Thirty-seven percent of them are highly educated yet currently under-employed or out of work, while 54 percent have attended or graduated from college. That said, 36 percent depend on their parents for financial help, and a whopping one in six of those over 22 have moved back in with their folks due to the recession.
Meet Generation Next, 50 million people who've heard, "You can be whatever you want to be when you grow up," so many times they actually believe it. They can tweet, text, Skype, and watch Zach Galifianakis' Between Two Ferns clips all while eating breakfast — but can they land a job?
"I recently was told on the phone that over 350 people applied for a bottom-of-the-totem pole job at a museum that I was applying for," says 26-year-old Meghan Norman.
Norman graduated cum laude from the College of Charleston with a degree in art history in 2006. She'll complete her master's degree in the same field from Savannah College of Art & Design in May. She's held internships at museums, spent her free time writing reviews for Burnaway.org, a visual arts website based in Atlanta, and for six months applied to roughly 20 jobs a week, resulting in 10 interviews for various arts positions. Right now she works at the Gap.
"When I graduated from the College of Charleston, I knew I would have to 'pay my dues,' and probably I would be at the lower end working my way up. I guess now I would just like a ladder to be available for me to move up on," says Norman.
Norman and her Echo Boom peers are facing a crisis unlike anything their parents experienced. OK, sure, feelings of professional disenchantment resonate with children of the '60s, but come on.

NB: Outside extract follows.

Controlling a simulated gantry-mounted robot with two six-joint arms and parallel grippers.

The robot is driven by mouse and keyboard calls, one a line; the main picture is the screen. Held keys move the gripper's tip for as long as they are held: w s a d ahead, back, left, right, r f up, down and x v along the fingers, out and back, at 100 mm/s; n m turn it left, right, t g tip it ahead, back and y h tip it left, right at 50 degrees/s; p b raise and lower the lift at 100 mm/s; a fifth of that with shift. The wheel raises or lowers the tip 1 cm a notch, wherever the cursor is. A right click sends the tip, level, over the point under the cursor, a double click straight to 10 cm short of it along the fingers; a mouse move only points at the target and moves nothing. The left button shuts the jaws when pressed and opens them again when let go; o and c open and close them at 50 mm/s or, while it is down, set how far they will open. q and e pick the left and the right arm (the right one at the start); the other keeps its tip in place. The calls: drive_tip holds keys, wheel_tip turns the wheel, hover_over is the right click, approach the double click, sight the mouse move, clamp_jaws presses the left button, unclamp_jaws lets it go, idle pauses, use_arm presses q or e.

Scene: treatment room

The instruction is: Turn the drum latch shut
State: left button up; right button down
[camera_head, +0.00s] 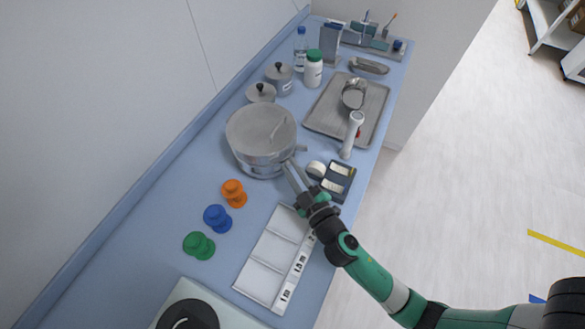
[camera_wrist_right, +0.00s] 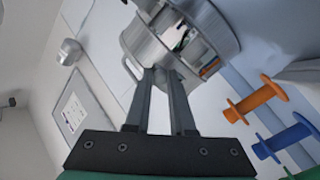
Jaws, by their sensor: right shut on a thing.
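The drum (camera_head: 262,150) is a round steel container with a flat lid, standing on the blue counter. It fills the top of the right wrist view (camera_wrist_right: 147,50), where its shiny side faces me. My right gripper (camera_head: 291,168) reaches the drum's near right side from the lower right. In the right wrist view its two fingers (camera_wrist_right: 163,78) point at the drum's side, a narrow gap between them, closed on the drum latch. The latch is small and mostly hidden by the fingertips. My left gripper is not in view.
Orange (camera_head: 233,190), blue (camera_head: 216,216) and green (camera_head: 198,244) knobbed pieces stand left of my arm. A white sectioned tray (camera_head: 255,279) lies in front. A dark small tray (camera_head: 346,170), a white handheld device (camera_head: 351,137) and a metal tray (camera_head: 318,122) crowd the right side.

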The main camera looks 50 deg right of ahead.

Just look at Dustin Hoffman's character in The Graduate. The charming Benjamin Braddock (in his red Alfa Romeo, mind you) was driving toward all the possibilities of post-war prosperity, not staring down the toilet at the festering 9.7 percent unemployment rate Millennials face today. (Plus, he had a cougary Anne Bancroft hitting on him.) You wanna talk about "The Sound of Silence," Dusty? Try applying for 20 jobs a week and hearing nothing. Save your sob story for Simon and Garfunkel. You were better in Tootsie anyway.
That's not to say parents of Generation Next aren't sympathetic. Most are, yet they benefit from the memory of stronger economic times, that mythical era that's as elusive to Millennials today as logic is to a Lady Gaga video.
When another 2006 CofC grad, Meredith Ritchie, got downsized from her first job as a copy editor at Women's Day magazine, that fact became all too real. "It was genuinely traumatic to get laid off at the age of 23," Ritchie recalls. "In my mind, the term 'laid off' only applied to middle-aged, burly men working in factories in Detroit."
Yet there she was, broke and unemployed in New York City. Luckily, her parents encouraged her to look beyond the magazine business and helped her out financially. However, Ritchie still had to face applying for unemployment benefits.
"As prejudiced as it sounds, I never imagined myself in a room with the homeless and other unemployed men of New York City getting resume and interview tips," she says. It was hardly a Sex in the City moment, but with $325 bucks a week from the government, regular freelancing gigs, and help from her parents, Ritchie survived. Five months later she was hired by Saks Fifth Avenue's advertising department as their copy editor.
"It's funny. When I was offered the Saks job, I also had the opportunity to be a copy editor on staff at Lucky," says Ritchie. "Instead, I turned it down for something new and different." As it turns out, in 2009 Conde Nast went through a period of massive restructuring, and Lucky laid off a large portion of staffers. When that happened, Ritchie says, "I felt reassured that I made the right choice."
Today Ritchie sees herself as one of the young, battle-weary survivors of the economic slump. She's beat up, but not beat down. However, a fresh batch of new recruits, hundreds of 2010 graduates, are just about to embark on their first days in the unemployment trenches.
Caroline Eubanks, a College of Charleston senior, is one of them.
"I got laid off from my part-time job last year. They gave me a packet of info on unemployment benefits. The whole shebang," says Eubanks, who's now finishing up her degree while holding a waitressing job and freelance writing gigs on the side.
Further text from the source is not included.